Feasting for a noble or a king in the medieval period could be a splendid, lengthy, expensive affair, where dishes were produced and shown to display wealth and power. What about feasts for the bulk of the population who lived on the land?
In an age without freezers and only limited storage methods – smoking, salting, drying, preserving, keeping – all foodstuffs had to be produced in time to the rhythms of the farming year. In the Middle Ages, that meant the Christian calendar. Feasts were allied to the high points of harvests, saints’ days, Christ’s life, the change of the seasons and the winter and summer solstices.

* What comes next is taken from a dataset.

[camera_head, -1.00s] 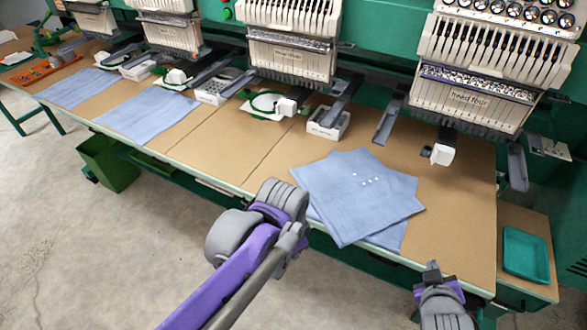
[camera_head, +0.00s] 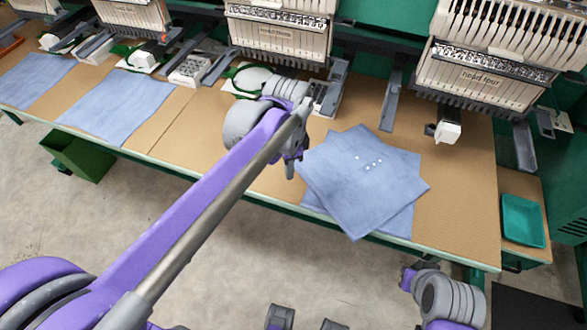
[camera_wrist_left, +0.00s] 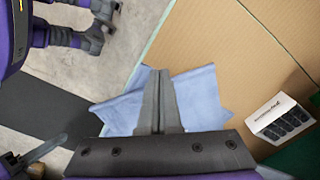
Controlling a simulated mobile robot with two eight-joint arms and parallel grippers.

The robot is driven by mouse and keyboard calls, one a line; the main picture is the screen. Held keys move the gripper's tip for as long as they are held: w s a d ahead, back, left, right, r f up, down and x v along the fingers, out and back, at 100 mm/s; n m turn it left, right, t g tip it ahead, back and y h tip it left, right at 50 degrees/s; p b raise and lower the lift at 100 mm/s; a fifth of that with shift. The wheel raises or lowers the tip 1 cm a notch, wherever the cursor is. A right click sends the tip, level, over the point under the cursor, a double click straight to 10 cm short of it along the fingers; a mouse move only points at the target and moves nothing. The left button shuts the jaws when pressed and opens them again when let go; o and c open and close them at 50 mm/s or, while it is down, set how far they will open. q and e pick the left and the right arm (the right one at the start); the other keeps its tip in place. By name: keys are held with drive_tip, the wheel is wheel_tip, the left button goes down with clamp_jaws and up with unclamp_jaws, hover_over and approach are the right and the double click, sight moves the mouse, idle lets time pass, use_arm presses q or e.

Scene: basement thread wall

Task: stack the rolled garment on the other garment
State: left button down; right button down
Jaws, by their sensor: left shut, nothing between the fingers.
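Two light blue garments lie one on the other at the front edge of the table. The upper garment (camera_head: 355,190) is flat and turned at an angle, with several small white dots on it. Corners of the lower garment (camera_head: 403,222) stick out beneath; the rest of it is hidden. Neither looks rolled. My left gripper (camera_head: 291,168) is at the left side of the stack, its fingers together and empty. In the left wrist view its fingers (camera_wrist_left: 160,78) point over the blue cloth (camera_wrist_left: 204,98); contact is unclear. My right gripper (camera_head: 408,278) is low, in front of the table edge.
Embroidery heads (camera_head: 487,75) stand along the back. More blue cloths (camera_head: 118,105) lie flat to the left. A white slotted box (camera_wrist_left: 280,120) is near the stack. A teal tray (camera_head: 523,221) stands at the right. The brown tabletop (camera_head: 455,200) right of the stack is clear.

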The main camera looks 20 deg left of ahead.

Christmas especially, covering the darkest time of the year and preceded by the fast of Advent, was celebrated for almost two weeks by all classes. No work was done in that ‘quiet’ season of the farming year and people celebrated by dancing, singing, story-telling, drinking and eating.
In the countryside, some lucky peasants might be fed within their lords’ manor houses over Christmas as part of the Christian tradition of charity and share in rich dishes and strong beers. Other peasants would feast at home. Meat, as a luxury, would certainly be enjoyed, usually in the form of bacon, salted beef or mutton. Such cuts would be made into stews or slow roasted. Pepper was used as a spice by all classes and at Christmas carefully hoarded spices such as ginger, some dried herbs from the kitchen garden and perhaps even exotic fruits such as dried raisins might be added to the stews to add different flavours. We know that peasants had access to exotic spices and dried fruits because the Sumptuary Laws forbade indulgence in both rich clothes and expensive foods by the ‘lower’ classes.
Fine wheat bread, if peasants could produce it (by grinding the flour in secret away from their lords’ mill) would be a treat. River fish or eels would make a change from the usual salted dried cod of winter-time. Waterfowl, chickens, and – once they had escaped and bred from their specially constructed warrens – rabbits, could be caught, roasted or turned into stews and pies.
Hard cheese, which would keep through the winter, might have been part of a peasant’s Christmas feasting and certainly there would have been pottages, vegetable one pot stews made from the cut and come again greens and root vegetables (not potatoes yet) from the kitchen garden.
As well as food treats, peasant households would decorate their homes for their Christmas feasts. Holly, ivy and mistletoe were cut and brought indoors to make the Christmas Bush that hung from the rafters. And after Christmas there was the festival of wassailing in cider apple districts. People would gather in the orchards and light fires under the trees, dance round them and drink to them.
Richer peasants might feast on lamb or suckling pig, served with the first spring greens. Eggs featured heavily since they symbolised the stone rolled away from the tomb of Christ. Pace or paschal eggs, coloured with onion skins and wine, were part of the Easter feast, which, like Christmas, could last over several days.